A new survey from the Pew Research Center updates the stack. The group last surveyed Americans about their experiences online dating in 2015—just three years after Tinder launched and, in its wake, created a tidal wave of copycats. A lot has changed: The share of Americans who have tried online dating has doubled in four years (the survey was conducted in October 2019) and is now at 30 percent. The new survey was also conducted online, not by phone, and “for the first time, gives us the ability to compare experiences within the online dating population on such key dimensions as age, gender and sexual orientation,” said Monica Anderson, Pew’s associate director of internet and technology research, in a Q&A published alongside the survey.

The new survey is far from sweeping, but it qualifies with new data many of the assumptions about online dating. Pew surveyed 4,860 adults from across the United States, a sample that’s small but nationally representative. It asked them about their perceptions of online dating, their personal usage, their experiences of harassment and abuse. (The term “online dating” refers not just to websites, like OkCupid, but also apps like Tinder and platform-based services like Facebook Dating.) Half of Americans said that online dating had “neither a positive nor negative effect on dating and relationships,” but the other half was divided: A quarter said the effect was positive, a quarter said it was negative.

“Americans who have used a dating site or app tend to think more positively about these platforms, while those who have never used them are more skeptical,” Anderson notes in her Q&A. But there are also demographic differences. From the survey data, people with higher degrees of education were more likely to have positive perceptions of online dating. They were also less likely to report receiving unwanted, explicit messages.

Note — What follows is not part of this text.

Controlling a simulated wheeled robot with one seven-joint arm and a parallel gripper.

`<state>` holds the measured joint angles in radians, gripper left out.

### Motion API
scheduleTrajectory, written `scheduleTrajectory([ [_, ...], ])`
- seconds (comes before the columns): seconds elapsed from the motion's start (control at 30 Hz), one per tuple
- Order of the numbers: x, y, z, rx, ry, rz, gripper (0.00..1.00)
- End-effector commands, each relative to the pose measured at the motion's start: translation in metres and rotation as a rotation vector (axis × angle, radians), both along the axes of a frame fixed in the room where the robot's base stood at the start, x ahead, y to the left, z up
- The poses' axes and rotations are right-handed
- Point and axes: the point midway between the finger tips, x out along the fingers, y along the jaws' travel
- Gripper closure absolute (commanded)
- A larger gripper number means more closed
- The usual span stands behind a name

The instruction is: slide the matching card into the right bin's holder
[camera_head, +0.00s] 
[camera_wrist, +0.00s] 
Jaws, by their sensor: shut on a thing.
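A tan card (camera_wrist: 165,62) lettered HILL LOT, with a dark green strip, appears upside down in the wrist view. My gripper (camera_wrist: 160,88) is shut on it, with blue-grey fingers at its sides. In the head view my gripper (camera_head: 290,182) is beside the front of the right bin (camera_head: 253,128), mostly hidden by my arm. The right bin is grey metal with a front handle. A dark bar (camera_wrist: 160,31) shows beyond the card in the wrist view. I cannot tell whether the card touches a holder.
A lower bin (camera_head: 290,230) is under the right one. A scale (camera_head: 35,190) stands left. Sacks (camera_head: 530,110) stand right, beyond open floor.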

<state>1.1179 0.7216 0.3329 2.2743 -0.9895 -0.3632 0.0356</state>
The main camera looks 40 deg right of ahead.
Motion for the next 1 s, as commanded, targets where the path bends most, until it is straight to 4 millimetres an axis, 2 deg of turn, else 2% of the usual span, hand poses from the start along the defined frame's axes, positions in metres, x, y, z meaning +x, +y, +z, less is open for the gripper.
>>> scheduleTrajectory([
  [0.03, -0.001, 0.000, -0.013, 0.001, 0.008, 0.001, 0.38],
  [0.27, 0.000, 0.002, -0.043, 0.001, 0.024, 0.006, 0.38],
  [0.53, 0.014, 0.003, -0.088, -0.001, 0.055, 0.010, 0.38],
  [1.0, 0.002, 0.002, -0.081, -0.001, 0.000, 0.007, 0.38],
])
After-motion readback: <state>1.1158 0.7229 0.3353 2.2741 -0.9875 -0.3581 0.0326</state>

Young adults—by far the biggest users of these apps, according to the survey—were also the most likely to receive unwanted messages and experience harassment. Of the young women Pew surveyed, 19 percent said that someone on a dating site had threatened violence. These numbers were even higher for young people who identify as lesbian, gay, or bisexual, who are also twice as likely to use online dating than their straight peers. “Fully 56% of LGB users say someone on a dating site or app has sent them a sexually explicit message or image they didn’t ask for, compared with about one-third of straight users,” the survey reports. (Men, however, are more likely to feel ignored, with 57 percent saying they didn’t get enough messages.)

None of this is surprising, really. Unpleasant encounters on dating platforms are well documented, both by the media and the public (see: Tinder Nightmares), and have even spurred the creation of new dating platforms, like Bumble (its original tagline: “The ball is in her court”). Researchers have made these observations before, too. In a 2017 survey on online harassment, Pew found that young women were much likelier than young men to have received unwanted and sexually explicit images.

For this survey, Pew also asked about perceptions of safety in online dating. More than half of women surveyed said that online dating was an unsafe way to meet people; that percentage was, perhaps obviously, higher among people who had never used an online dating site. Half of the respondents also said that it was common for people to set up fake accounts in order to scam others, while others shared anecdotes of people “trying to take advantage of others.”

Recently, some dating apps have made the same observation and invested in making their platforms safer for users. Facebook Dating launched in the US last September with safety features like a way to share your location with a friend when you go on a date. The Match Group, which owns Match, Tinder, and OkCupid, recently partnered with Noonlight, a service that provides location tracking and emergency services when people go on dates. (This came after an investigation from ProPublica and Columbia Journalism Investigations revealed that the company allowed known sexual predators on its apps.) Elie Seidman, the CEO of Tinder, has compared it to a “lawn sign from a security system.” Tinder has also added a series of AI features to help curb harassment in its private messages.

Even those who have had bad experiences with online dating seem optimistic about its potential, at least according to the Pew data. More people are trying online dating now than ever before, and more people are finding success. By Pew’s estimates, 12 percent of Americans are dating or married to someone they met on a dating app or website, up from 3 percent when Pew asked in 2013.

All those relationships might reveal something new—not just how we couple up but how the constraints of partnership are changing. Pew found that people turn to online dating to expand their dating pool, and those who think the impact of online dating has been positive believe that it connects people who wouldn’t otherwise meet one another. If that’s the case, then courtship’s evolution in the internet era has implications not just for couples themselves but also for the communities around them. To figure out what they are, though, we’re going to need more surveys.